Leeks. Cheese. Potato. Pie.
Four words that if said softly enough, sounds like a prayer.
I grew up on Cheese & Potato Pie, a standby supper for my Mam, as it was the first thing she ever learned how to cook as a young housewife; it’s simple methods but familiar ingredients providing reliable safety for the family.
As a result, this recipe tastes like a conversation with my Mam.
Recipe osmosis now means that it’s something I also turn to when I want something that lifts the heart in times of frenzy, even though I’m twice as lazy and half as busy as she ever was in the 90’s.
There really is nothing scary here, all we’re doing is frying leeks, making mash and grating cheese. The rest is just warming a few tins of tomatoes – for which I shall never apologise. This is a family tradition which I will continue until my poor arms can no longer mash. Some people go for beans, which of course, you’re welcome to go for, but tinned tomatoes are my instant go-to. And it has to be the cherry ones; whole, plump, and bursting.
I regard the process of making mashed potatoes as the kitchen Helen of Troy, because it’s the recipe that launches a thousand ideas.
- The potato peelings make fantastic homemade crisps once washed, patted dry, coated in olive oil, salt and paprika and baked in an oven preheated to 200°C for 20 minutes until hot and crunchy. Perfect to serve with a dip like this Red Pepper Sauce or this Burnt Garlic Hummus.

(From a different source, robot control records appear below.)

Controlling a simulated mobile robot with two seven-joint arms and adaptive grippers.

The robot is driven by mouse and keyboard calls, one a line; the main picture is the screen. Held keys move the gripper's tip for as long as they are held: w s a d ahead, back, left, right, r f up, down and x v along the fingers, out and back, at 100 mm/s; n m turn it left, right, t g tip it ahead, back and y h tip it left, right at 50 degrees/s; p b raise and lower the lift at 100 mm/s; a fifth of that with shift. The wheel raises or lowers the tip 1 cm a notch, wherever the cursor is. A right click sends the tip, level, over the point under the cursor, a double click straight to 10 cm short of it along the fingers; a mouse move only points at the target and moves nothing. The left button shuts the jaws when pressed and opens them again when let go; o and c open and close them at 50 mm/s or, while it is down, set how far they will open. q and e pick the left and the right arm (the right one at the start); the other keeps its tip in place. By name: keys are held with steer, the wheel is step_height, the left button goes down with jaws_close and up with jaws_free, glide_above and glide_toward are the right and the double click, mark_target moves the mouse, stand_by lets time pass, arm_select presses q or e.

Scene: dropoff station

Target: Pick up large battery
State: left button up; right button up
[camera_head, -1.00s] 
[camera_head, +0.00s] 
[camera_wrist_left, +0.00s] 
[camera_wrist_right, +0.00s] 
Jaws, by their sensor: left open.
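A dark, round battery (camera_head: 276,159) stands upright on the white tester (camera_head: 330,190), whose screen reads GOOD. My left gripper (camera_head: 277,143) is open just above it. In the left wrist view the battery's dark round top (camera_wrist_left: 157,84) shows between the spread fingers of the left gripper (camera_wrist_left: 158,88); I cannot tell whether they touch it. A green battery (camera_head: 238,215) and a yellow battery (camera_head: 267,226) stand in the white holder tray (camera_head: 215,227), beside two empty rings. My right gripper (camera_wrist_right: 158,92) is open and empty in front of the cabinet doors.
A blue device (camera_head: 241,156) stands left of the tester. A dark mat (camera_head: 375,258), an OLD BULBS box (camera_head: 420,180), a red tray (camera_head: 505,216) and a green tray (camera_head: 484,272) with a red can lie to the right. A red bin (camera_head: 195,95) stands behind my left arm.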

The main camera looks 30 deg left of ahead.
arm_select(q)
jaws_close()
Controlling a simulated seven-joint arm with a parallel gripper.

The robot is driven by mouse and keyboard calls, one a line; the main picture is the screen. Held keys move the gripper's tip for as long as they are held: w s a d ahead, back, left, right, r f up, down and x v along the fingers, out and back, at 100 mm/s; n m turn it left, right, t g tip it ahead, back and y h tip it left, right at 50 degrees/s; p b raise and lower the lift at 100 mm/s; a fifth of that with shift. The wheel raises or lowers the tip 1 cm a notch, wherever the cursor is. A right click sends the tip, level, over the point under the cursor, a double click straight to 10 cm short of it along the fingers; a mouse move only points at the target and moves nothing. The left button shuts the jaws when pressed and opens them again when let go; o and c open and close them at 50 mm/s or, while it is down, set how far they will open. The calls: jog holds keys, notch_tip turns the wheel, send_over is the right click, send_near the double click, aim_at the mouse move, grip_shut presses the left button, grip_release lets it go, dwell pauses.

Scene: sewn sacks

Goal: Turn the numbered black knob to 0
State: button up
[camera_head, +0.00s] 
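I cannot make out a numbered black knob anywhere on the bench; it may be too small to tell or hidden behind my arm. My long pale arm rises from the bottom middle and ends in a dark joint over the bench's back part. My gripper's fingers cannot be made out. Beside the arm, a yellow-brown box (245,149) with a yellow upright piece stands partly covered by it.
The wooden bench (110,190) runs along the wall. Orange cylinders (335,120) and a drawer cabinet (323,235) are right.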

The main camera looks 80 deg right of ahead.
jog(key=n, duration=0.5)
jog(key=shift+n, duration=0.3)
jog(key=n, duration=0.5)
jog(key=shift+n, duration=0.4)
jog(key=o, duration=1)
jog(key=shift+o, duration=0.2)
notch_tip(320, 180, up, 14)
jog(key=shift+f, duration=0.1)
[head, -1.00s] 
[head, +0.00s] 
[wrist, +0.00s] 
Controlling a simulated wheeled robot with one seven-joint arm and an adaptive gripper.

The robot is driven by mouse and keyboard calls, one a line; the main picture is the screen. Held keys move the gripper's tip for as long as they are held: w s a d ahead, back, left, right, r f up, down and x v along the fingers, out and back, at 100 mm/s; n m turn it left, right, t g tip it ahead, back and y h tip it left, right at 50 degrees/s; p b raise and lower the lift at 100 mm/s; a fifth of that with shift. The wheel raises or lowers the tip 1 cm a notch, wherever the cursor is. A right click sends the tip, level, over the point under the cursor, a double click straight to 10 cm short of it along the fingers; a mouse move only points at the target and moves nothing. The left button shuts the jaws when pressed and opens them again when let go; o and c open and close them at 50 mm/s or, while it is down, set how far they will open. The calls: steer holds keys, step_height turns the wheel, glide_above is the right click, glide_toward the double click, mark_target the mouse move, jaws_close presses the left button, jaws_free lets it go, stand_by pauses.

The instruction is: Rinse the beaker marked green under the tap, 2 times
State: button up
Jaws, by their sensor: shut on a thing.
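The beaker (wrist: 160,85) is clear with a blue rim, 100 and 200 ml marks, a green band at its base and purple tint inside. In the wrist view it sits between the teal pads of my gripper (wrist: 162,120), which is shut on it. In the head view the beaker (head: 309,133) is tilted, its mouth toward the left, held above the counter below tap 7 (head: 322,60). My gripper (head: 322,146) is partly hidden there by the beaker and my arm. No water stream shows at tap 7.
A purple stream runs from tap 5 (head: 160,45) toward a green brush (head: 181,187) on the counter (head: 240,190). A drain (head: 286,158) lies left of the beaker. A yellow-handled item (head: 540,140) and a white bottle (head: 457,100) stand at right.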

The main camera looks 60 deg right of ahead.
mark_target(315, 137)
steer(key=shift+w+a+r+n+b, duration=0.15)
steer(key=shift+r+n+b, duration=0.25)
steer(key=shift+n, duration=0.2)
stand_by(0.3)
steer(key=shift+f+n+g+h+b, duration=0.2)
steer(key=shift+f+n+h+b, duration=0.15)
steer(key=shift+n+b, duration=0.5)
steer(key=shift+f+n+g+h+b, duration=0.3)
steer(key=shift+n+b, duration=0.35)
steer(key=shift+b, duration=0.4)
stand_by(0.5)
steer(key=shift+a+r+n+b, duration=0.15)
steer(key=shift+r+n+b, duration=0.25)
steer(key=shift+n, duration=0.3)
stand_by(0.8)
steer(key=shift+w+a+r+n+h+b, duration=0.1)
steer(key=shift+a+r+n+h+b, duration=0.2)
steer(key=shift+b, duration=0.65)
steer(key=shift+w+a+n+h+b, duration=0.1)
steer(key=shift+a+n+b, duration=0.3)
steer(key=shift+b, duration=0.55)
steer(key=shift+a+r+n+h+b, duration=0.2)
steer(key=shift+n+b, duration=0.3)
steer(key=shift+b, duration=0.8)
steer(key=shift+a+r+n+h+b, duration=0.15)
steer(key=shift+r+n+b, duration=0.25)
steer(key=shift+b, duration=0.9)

- The water I boil the potatoes in doesn’t go down the drain, oh no. That’s decanted into an empty, washed out milk carton in which I’ve dropped a vegetable stock cube and is used anywhere that I would use stock, the starch in the water providing a wonderful thickness to anything it anoints.
- Or even better, without the stock cube, used for bread like this Simple White Loaf. It also makes a great replacement for the beer in the Honey Beer Brown Bread.
- Should I be blessed enough to have any leftover pie, I let it go cold and form them into some Marmite & Parmesan Potato Cakes here for a real breakfast treat.
Like my Mam before me who always knew how to take one thing and make it more wonderful than its original promise, I will never let a good thing go to waste.
Serves 5 – 6
1kg floury potatoes – Maris Piper or something similar
125ml double cream
1 tablespoon unsalted butter
A grating of fresh nutmeg
A tablespoon or so of full-fat milk – if needed
150g mature cheddar
1 teaspoon olive oil
2 leeks
- On a high heat, bring a large pot of water to the boil. While it comes to the boil, peel the potatoes. As you peel, put the naked potatoes into a deep bowl of cold water. Once all of the potatoes are peeled, drain them and then carefully tip them into the pan of now boiled water.
- Add a little salt and boil them on a rapid bubble for about 15 – 17 minutes until they are soft and tender.
- Transfer the potatoes to a colander – but see the intro for what I do with the potato water – and then tip the potatoes back into the now empty pan. Leave to sit on the side for about 5 minutes so they have time to dry a little.
- Put the pan back on a low heat and add the cream, butter, a little salt and pepper and grate in the nutmeg, stirring around as you go so that all of the potatoes are coated. Once the butter is melted, take the pan off the heat.
- Using a potato masher, crush the potatoes until they have all collapsed.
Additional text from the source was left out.